Resta anche una coalizione che non si vedeva da anni: lavoratori portuali, studenti, famiglie, reti civiche. Un’alleanza improvvisata, ma sorprendentemente solida. Come se i pezzi di un Paese, per un attimo, si fossero riconosciuti al volo.
E poi resta la politica, con il suo eterno ritardo. La maggioranza ha scelto la via comoda della delegittimazione, l’opposizione si è mossa a corrente alternata, guardando e aspettando. La domanda è se questa energia riuscirà a restare viva,
o se finirà — come quasi sempre — nel grande archivio delle occasioni perdute.
Forse sì.
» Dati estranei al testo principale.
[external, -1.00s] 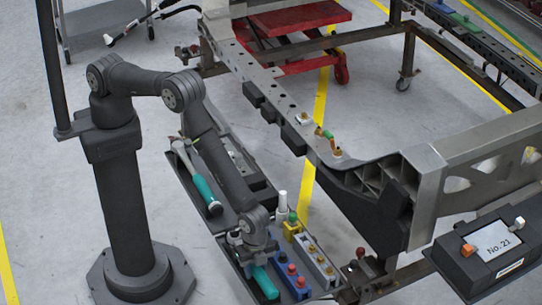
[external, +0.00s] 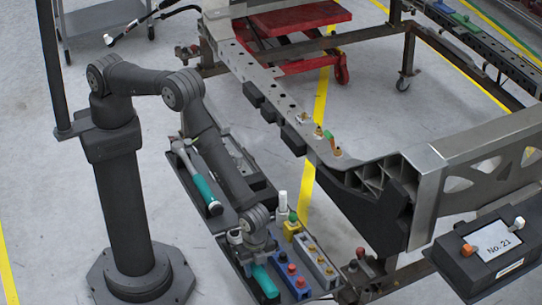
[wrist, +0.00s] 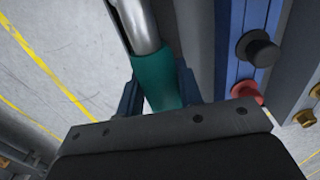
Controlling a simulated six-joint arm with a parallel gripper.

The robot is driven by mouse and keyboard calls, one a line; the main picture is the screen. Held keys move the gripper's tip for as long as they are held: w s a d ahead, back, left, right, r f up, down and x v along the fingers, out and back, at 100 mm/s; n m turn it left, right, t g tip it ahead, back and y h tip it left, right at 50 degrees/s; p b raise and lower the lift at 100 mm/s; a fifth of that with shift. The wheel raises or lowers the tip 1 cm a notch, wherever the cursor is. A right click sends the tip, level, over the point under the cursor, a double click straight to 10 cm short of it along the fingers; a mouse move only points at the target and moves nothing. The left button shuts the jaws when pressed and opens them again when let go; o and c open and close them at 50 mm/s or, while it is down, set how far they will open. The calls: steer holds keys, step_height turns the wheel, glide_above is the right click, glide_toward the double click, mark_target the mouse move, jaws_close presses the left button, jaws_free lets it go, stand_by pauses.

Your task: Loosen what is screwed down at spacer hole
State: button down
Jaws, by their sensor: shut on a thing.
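My gripper (wrist: 160,92) is shut on the teal handle (wrist: 165,82) of a tool with a grey metal shaft. In the external view, the teal handle (external: 265,281) shows below my gripper (external: 256,260), at the tool tray on the floor side of the frame. The tool's working end is out of view. The metal chassis rail (external: 265,78) has a row of holes and a few small fittings, including an orange-brown one (external: 337,153) and a green one (external: 328,134). I cannot tell which is at the spacer hole.
A second teal-handled tool (external: 203,188) lies in a dark tray to the left. Blue and grey holders with coloured knobs (external: 292,268) stand right beside my gripper. A panel reading "No.21" (external: 497,239) is at the right.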

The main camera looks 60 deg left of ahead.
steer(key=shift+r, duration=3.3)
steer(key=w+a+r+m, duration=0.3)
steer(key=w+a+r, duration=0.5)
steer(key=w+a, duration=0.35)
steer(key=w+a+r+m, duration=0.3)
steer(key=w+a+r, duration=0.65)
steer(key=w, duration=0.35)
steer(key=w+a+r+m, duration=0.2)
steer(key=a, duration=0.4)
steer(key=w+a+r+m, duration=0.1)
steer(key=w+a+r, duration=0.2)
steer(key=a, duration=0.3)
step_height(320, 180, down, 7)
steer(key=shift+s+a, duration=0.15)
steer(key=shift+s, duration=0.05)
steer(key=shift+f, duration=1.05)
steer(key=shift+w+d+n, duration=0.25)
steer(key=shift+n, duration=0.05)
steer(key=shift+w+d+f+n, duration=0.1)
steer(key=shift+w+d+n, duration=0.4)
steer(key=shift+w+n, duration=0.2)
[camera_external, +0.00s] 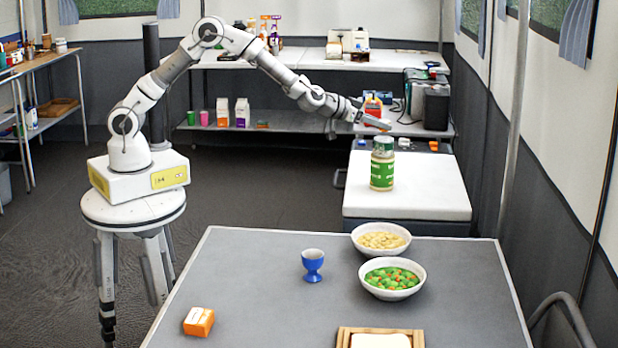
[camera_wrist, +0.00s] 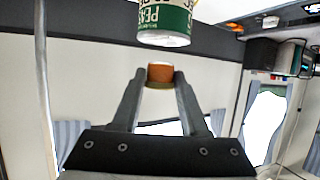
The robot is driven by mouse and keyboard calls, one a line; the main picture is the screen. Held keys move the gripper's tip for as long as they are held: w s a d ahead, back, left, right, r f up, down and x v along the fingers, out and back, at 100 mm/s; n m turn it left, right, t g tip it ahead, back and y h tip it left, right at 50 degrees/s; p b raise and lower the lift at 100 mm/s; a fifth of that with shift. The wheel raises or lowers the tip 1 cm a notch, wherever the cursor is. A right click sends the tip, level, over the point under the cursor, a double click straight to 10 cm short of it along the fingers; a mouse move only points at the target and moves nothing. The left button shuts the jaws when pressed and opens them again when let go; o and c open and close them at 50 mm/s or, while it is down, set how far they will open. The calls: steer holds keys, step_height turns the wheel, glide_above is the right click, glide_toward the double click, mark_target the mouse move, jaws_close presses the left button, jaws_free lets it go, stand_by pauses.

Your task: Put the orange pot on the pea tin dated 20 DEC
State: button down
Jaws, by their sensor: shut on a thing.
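My gripper (camera_wrist: 160,82) is shut on the small orange pot (camera_wrist: 160,71), which sits between the fingertips in the wrist view. In the external view my gripper (camera_external: 386,124) is above the white-topped unit, and the pot is too small to make out clearly. A green and white pea tin (camera_wrist: 164,24) shows at the top of the wrist view, apart from the pot and cut off by the frame. Its date cannot be read in full. In the external view a green-labelled tin (camera_external: 382,175) stands upright on the unit below my gripper, with a paler greenish part on top.
The white-topped unit (camera_external: 430,190) has free room around the tin. The grey table (camera_external: 250,275) in front carries a blue egg cup (camera_external: 313,262), two bowls, an orange box (camera_external: 199,322) and a wooden tray. A dark appliance (camera_external: 428,100) stands behind at the right.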

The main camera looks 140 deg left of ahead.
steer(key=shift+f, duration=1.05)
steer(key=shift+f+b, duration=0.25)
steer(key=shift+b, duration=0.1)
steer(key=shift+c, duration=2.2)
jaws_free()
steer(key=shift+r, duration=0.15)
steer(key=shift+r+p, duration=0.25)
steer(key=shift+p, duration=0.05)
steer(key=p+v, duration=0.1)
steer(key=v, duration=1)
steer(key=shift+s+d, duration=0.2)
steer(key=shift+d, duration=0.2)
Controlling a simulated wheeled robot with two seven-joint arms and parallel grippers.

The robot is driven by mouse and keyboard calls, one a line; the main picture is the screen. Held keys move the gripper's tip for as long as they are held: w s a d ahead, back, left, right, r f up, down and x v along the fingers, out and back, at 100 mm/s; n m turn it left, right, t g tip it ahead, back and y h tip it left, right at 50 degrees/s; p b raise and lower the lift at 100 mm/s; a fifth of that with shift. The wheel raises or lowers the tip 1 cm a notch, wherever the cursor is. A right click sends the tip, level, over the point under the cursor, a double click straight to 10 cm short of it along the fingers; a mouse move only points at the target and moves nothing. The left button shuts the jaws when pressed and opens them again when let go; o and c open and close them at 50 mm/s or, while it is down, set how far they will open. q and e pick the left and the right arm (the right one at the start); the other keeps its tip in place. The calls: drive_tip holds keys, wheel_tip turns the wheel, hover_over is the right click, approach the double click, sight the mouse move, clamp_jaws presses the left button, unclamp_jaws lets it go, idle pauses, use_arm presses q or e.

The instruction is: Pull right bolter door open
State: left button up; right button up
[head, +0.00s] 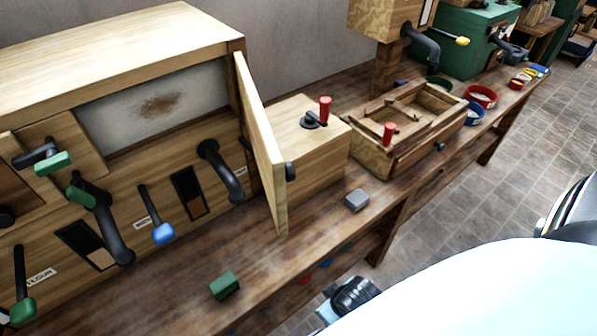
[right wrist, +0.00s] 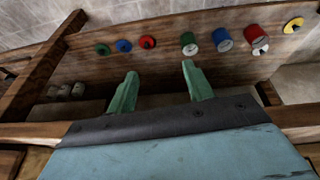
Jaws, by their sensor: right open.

Ma intanto, qualcosa si è mosso comunque — fuori dai palazzi, tra le persone. Ed è lì che si misura il senso di tutto.
“Se solo li toccano, blocchiamo tutto”
“Se solo li toccano, blocchiamo tutto.” Uno slogan brillante, promessa operativa. E così è stato.
Ma non è solo protesta. Come ha scritto la giornalista Ida Dominijanni, qui sta succedendo qualcosa di stupefacente perfino per chi ha lanciato le mobilitazioni: “Gaza” è diventato il significante che tiene insieme indignazione, urgenze e desideri troppo a lungo compressi. E insieme riaffiora la memoria inconscia di un Paese che aveva rimosso il suo passato di insubordinazione.
È lì che torna il senso di tutto: non un revival, ma una crepa nell’inerzia. Un gesto che, pur “inutile”, ha rimesso in moto un meccanismo collettivo — fragile, imperfetto, ma vivo.
La Flotilla è stata come una riscoperta di coscienza condivisa. E chi non capisce, chi distorce, chi mente, forse non sarà travolto dalla storia, ma da un corteo che gli passa sotto casa. Senza averlo messo in conto.